* Aim: Write out the entries, please, from the line containing "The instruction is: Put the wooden" through their final line, exactly and with nothing else.

Manipulation episode records
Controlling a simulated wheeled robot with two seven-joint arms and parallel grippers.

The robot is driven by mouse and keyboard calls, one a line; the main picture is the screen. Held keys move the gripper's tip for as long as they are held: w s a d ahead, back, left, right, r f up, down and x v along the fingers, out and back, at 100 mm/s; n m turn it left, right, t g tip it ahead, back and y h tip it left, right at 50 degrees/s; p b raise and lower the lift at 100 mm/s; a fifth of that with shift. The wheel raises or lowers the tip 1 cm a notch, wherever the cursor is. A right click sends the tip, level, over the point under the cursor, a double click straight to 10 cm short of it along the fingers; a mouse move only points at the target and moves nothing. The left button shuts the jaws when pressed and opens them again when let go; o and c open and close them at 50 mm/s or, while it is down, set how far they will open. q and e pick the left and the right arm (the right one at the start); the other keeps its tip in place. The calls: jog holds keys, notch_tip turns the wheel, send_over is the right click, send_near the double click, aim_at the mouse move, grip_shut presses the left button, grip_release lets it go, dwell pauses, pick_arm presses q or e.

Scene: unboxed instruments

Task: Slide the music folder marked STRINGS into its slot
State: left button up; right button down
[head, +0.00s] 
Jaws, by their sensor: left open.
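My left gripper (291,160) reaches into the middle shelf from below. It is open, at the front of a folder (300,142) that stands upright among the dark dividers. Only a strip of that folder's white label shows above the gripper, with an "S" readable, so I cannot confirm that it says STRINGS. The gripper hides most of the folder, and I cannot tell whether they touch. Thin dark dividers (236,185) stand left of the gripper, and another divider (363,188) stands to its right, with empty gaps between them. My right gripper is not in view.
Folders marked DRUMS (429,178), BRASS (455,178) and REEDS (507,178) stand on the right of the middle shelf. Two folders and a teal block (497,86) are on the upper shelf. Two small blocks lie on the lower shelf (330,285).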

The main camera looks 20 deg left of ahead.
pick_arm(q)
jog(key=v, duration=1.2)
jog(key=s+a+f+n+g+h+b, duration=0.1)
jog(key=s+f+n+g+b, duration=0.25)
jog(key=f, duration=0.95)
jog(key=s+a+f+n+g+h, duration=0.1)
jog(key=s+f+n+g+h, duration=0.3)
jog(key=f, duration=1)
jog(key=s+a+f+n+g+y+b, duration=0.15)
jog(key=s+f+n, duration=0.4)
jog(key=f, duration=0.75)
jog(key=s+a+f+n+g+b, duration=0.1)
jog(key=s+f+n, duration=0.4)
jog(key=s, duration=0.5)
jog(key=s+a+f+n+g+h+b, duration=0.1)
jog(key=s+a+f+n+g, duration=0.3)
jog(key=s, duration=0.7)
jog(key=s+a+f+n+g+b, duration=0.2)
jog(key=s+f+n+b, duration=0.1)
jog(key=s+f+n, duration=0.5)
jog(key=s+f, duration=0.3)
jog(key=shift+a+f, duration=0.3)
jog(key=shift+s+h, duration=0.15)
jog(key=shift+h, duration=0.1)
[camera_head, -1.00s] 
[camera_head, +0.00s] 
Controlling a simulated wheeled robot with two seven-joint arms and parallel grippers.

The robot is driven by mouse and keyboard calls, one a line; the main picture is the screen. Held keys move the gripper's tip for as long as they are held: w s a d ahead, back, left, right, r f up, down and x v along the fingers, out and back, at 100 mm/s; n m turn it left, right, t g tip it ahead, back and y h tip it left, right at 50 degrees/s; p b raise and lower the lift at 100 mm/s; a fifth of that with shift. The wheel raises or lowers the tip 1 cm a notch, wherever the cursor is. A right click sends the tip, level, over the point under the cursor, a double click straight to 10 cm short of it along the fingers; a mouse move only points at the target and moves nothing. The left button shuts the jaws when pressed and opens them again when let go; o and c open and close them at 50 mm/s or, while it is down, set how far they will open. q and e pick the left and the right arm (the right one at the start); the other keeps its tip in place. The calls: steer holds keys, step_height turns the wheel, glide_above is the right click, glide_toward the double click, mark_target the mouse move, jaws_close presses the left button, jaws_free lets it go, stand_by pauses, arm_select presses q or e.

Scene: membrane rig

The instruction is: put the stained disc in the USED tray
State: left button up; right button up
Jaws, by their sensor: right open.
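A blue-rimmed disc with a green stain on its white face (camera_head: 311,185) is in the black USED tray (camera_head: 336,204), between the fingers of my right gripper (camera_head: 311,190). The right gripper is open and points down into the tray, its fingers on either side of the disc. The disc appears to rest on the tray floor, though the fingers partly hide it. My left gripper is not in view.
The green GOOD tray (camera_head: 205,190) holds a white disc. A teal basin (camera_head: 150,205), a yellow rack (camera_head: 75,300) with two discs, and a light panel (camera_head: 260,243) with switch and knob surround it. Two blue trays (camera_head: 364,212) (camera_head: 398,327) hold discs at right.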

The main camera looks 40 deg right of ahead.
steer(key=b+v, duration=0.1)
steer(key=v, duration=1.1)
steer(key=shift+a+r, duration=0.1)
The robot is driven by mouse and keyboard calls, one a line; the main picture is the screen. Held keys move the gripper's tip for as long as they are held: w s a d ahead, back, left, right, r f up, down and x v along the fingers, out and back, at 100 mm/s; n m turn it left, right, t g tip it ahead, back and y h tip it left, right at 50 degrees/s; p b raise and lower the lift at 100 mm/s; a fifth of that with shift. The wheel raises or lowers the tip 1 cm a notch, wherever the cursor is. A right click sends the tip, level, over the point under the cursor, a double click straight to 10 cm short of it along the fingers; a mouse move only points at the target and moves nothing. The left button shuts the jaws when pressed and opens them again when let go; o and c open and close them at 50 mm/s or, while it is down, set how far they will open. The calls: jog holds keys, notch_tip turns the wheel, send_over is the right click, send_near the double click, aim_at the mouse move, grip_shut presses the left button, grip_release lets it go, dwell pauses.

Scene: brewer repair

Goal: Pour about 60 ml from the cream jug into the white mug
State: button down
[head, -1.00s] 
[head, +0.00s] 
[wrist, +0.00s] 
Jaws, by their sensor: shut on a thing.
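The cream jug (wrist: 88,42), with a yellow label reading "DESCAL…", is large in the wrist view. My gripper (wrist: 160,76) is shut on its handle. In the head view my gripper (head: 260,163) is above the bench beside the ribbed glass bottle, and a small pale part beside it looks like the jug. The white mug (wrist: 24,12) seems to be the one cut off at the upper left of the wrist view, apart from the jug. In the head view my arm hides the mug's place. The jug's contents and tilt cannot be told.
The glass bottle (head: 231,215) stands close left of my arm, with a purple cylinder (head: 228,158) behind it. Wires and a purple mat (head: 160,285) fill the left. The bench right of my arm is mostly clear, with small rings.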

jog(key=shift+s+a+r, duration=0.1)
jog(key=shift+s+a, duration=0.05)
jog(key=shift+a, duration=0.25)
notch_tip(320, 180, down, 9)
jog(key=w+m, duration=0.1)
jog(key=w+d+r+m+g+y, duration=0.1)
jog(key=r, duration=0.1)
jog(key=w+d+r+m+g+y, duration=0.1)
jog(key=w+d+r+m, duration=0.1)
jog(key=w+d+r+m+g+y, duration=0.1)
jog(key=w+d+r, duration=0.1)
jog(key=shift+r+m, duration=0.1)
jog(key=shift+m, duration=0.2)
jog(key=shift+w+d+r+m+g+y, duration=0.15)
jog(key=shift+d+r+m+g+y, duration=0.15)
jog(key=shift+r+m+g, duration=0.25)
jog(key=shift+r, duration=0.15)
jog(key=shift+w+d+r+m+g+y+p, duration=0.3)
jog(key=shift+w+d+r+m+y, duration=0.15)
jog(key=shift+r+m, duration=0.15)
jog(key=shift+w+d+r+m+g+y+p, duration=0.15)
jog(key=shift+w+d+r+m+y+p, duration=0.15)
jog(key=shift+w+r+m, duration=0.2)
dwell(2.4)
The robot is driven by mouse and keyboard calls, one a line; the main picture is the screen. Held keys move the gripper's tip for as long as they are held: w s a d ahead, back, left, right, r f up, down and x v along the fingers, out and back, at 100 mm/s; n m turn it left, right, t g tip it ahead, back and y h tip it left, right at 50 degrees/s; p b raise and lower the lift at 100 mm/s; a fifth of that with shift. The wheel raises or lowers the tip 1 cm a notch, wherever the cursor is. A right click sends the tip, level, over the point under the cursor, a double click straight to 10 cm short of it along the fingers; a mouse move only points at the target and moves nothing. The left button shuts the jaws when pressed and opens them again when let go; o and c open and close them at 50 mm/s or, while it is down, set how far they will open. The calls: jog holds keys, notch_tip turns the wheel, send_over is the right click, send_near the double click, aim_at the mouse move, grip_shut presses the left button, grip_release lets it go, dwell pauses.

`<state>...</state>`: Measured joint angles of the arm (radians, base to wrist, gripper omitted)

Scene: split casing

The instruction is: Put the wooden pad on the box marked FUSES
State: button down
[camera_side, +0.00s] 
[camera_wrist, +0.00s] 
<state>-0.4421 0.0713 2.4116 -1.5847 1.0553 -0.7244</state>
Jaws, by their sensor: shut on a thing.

* Exercise result:
The instruction is: Put the wooden pad on the box marked FUSES
State: button down
[camera_side, +0.00s] 
[camera_wrist, +0.00s] 
<state>-0.4421 0.0713 2.4116 -1.5847 1.0553 -0.7244</state>
Jaws, by their sensor: shut on a thing.

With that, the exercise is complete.